Без всяких усилий со стороны владельца дом на главной улице становится центром — местом паломничества всех, кто наделен ищущей мыслью и талантом. В этот дом приходят иерусалимцы, тель-авивцы, гости из-за границы. Хозяин дома не только писатель. Он занят и иной, внешне никак не выражаемой, но очень важной работой. Погружаясь мыслью в сферы глубоко духовные, он ищет ответа на вопросы мировой совести и совести личной. При этом в нем происходят метаморфозы и перевоплощения, хотя, на взгляд постороннего, он тот же, что вчера и позавчера: постоянен, как геометрическая прямая, проходящая сквозь пространство и время. Никаких неожиданностей и сюрпризов. Кажется, не меняется даже выражение лица, в голосе — те же ноты. Но перемены происходят. Убеждения прежних лет тускнеют, осторожно пробиваются ростки нового.

Об этом никто не говорит. Однако друзья уже чувствуют, и даже посторонние начинают догадываться. Хорошо это или плохо, но хозяин и его дом привлекают всех. Здесь спорят, отстаивают свои взгляды, критикуют, вспоминают прожитое, мечтают о будущем. Именно здесь автор этих строк впервые услыхал слово мознаим — «весы» как название будущего литературного журнала. Гостя, — кто бы он ни был — ждет здесь радушный прием.

Немного позднее, когда жизнь А.-А. Кабака прошла полдень на пути, что лежит между морем прошлого и пустыней будущего, он написал роман «Между морем и пустыней». Это единственная его книга, где он обращается к читателям непосредственно. Роману предпослано несколько вступительных строк. Раздумья над пройденным и взгляд в будущее.

«В этой книге автор прибыл на ту конечную станцию, куда отправился лет тридцать назад… У автора была одна цель: сложить с себя гнет накопленных впечатлений и переживаний, избавиться от потаенных мыслей и самых разных проблем, терзавших его в свое время и требовавших воплощения в литературных образах… Читатели мои! Когда мы с вами выходили в путь-дорогу, сердца наши были молоды и волосы черны… Годы пропахали на наших лицах свои борозды и покрыли снегом наши головы.
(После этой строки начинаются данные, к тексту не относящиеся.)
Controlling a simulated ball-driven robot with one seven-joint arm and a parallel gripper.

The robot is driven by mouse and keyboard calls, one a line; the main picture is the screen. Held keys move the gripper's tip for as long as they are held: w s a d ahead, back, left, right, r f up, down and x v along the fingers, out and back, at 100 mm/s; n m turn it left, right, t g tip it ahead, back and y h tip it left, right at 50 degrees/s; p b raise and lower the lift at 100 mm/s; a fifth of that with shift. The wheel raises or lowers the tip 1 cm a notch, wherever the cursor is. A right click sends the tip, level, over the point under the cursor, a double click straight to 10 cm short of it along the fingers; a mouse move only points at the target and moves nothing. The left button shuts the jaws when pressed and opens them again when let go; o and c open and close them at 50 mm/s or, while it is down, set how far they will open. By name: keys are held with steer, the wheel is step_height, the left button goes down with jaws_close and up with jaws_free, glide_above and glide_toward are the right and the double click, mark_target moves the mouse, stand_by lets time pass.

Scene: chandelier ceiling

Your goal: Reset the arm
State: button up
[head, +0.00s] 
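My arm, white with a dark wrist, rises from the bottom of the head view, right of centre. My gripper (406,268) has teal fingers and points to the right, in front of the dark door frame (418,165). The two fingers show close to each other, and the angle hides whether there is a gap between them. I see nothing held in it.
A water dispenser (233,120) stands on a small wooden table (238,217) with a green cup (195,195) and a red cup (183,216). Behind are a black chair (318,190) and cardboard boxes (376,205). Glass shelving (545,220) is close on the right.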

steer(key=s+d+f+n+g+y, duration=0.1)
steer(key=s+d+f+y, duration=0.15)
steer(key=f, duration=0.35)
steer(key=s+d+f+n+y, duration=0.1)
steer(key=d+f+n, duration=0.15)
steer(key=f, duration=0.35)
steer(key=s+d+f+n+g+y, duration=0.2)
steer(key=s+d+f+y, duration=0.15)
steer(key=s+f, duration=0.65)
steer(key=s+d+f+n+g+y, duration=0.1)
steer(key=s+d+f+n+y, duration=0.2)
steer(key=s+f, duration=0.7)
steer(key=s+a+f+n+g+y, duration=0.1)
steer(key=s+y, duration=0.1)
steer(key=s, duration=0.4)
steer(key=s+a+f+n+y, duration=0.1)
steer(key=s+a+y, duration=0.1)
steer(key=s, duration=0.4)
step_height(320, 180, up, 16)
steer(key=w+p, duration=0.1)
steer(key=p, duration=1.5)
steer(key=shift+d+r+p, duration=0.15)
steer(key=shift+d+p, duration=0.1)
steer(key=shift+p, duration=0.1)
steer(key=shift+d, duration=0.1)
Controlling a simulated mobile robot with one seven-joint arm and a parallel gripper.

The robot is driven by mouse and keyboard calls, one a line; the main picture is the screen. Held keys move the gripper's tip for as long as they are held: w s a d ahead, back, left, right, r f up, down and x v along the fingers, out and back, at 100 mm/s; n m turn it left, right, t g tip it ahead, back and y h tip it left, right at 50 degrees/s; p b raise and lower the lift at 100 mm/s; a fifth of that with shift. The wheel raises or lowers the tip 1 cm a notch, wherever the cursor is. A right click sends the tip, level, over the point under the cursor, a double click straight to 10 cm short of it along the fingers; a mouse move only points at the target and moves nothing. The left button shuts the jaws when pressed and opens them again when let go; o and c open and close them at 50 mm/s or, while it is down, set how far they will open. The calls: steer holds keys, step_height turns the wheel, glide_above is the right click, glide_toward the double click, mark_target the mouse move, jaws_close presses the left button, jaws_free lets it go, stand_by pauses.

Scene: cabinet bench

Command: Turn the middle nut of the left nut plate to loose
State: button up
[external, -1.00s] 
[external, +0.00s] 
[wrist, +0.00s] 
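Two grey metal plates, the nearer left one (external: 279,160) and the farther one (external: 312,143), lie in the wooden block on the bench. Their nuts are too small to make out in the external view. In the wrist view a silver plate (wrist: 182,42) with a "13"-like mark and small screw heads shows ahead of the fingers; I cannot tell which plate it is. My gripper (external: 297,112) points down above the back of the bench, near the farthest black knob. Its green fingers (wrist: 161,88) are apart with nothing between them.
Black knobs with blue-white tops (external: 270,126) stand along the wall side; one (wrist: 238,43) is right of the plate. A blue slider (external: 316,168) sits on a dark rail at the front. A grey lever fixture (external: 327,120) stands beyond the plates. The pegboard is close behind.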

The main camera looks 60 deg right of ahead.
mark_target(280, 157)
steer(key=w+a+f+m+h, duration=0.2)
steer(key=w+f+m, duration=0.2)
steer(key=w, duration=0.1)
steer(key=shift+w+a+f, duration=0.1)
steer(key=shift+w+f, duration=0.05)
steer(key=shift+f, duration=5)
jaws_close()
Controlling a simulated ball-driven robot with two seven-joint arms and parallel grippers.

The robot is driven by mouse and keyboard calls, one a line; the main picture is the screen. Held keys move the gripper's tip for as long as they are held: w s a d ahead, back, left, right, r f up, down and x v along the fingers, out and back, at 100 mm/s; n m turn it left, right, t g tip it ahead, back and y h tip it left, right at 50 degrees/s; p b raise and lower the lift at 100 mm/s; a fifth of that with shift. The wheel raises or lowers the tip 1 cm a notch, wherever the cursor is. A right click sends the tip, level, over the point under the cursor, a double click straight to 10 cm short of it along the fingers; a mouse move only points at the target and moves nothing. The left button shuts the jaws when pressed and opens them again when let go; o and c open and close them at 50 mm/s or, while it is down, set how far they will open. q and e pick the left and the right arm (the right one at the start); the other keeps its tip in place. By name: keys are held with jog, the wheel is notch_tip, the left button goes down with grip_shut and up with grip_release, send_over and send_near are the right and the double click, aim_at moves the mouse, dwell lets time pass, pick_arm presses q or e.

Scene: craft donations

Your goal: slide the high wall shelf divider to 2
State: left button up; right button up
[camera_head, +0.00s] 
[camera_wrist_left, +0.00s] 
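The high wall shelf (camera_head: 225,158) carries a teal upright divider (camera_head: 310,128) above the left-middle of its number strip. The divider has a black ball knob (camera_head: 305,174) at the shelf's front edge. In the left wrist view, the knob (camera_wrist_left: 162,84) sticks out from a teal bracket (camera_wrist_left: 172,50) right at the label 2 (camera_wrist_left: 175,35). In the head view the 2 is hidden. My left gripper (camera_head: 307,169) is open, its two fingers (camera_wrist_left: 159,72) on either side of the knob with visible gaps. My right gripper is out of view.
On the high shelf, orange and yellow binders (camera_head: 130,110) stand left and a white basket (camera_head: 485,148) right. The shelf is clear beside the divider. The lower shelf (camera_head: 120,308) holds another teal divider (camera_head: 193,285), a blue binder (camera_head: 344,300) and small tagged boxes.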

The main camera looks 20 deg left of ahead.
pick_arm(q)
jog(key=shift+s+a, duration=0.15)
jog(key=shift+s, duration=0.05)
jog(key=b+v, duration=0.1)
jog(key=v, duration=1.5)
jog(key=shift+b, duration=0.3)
Но прибавили ли они нам мудрости?»

И вдруг, посреди этих размышлений, писатель останавливается, чтобы порекомендовать своим читателям книги других авторов. Книги, которые попались ему в то время и произвели на него очень сильное впечатление. Он поет хвалу сочинению «Диврей гапоалот», его «скромным, дорогим страницам, бережно прячущим свое величие и святость», «героическому эпосу», в котором всякая страждущая душа обретает веру и утешение. Затем он называет «Еврейскую семейную хронику» д-ра Герцберга в переводе автора этих строк, которая «и сейчас найдет живой отклик в душе каждого, кого волнуют вопросы веры и нравственности в мире вообще и в нашем обществе в особенности».

Посреди обзора своей жизни и своей книги А.-А. Кабак обращается к двум книгам, написанным другими. Весьма интересное обстоятельство!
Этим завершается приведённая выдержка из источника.